Just when Nina thinks she has found a way to end their daily struggles, Mellie reveals a shocking secret that puts them right in the centre of a demon attack. Suddenly, Nina is a fugitive, on the run from the Church…and the demons. Her only way out is to trust the green-eyed Finn and his rouge gang of exorcists.

What I liked:

Vincent’s take on dystopian fiction, a Puritan United States of America, was refreshing, considering how easy it is to imagine a dystopian future as one overrun by machines, aliens or oppressive technological advancement rather than soul-consuming demons. I found it quite plausible, that people would resort to seek spiritual shelter in apocalyptic times and their religious leaders taking undue advantage of this.

Further Vincent’s philosophy behind souls, demon-possession and exorcism is fascinating, particularly her wonderfully warped version of reincarnation.
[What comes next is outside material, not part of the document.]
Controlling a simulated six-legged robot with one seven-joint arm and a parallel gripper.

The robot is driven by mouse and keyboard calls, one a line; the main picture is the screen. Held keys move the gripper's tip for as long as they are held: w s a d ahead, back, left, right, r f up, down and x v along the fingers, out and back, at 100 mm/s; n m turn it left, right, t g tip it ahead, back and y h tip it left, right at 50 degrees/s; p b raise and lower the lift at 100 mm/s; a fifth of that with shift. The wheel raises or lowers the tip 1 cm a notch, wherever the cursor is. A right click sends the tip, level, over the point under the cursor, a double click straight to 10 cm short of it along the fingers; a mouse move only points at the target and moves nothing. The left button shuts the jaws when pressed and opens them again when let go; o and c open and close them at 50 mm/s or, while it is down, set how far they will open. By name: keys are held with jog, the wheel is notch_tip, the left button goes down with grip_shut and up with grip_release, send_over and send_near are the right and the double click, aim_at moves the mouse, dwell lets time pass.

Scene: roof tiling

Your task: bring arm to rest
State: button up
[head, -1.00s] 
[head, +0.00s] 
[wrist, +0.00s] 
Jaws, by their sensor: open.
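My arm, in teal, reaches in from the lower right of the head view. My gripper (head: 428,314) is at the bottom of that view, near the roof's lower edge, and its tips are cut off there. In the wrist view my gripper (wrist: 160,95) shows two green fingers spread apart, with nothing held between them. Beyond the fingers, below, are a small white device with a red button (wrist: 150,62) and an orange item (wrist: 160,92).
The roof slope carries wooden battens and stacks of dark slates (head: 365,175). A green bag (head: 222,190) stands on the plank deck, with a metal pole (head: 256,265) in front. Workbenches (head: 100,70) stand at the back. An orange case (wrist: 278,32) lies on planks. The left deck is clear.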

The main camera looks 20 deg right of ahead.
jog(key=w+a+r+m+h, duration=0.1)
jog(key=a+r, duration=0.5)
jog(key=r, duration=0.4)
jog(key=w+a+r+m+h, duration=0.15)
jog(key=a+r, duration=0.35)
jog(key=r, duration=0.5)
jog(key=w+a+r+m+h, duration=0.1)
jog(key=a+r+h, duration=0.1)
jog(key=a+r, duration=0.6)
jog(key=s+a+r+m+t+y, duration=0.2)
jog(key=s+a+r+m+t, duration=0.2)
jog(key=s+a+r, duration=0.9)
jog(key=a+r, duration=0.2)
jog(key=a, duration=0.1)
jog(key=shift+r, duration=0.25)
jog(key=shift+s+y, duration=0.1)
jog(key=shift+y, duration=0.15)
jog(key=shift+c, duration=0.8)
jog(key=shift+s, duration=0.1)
Nina was a very likeable character. Flawed, beaten, traumatised and way in over her head but unflinchingly fierce. Her supporting characters, the gang of rouge teen-exorcists, were equally entertaining. The various dynamics between them were interesting, humorous and heart warming.

The narrative is a pulse-pounding ride, full of action, witty dialogue and well-placed twists/turns to make you gasp. It features one of the most uniquely interesting romantic sub-plots I have ever encountered and I am intrigued to see how Vincent develops this.

Finally, I liked how the book concluded, in that it was not exactly a cliff-hanger but rather a promise of frighteningly new possibilities. It certainly made deeply invested in the sequel(s).

What I did not like:

While I did not fall madly in love with The Stars Never Rise, I was hard-pressed to find aspects of it that I did not like. Ultimately, I decided I was more invested in seeing how the seeds Vincent has sowed in this instalment will fructify in the sequel(s) rather than marvel their origins, thus explaining my less than ecstatic feeling for The Stars Never Rise.

In conclusion, The Stars Never Rise is a thoroughly enjoyable read with the potential to become a great series. I eagerly await to resume this action-packed ride in 2016.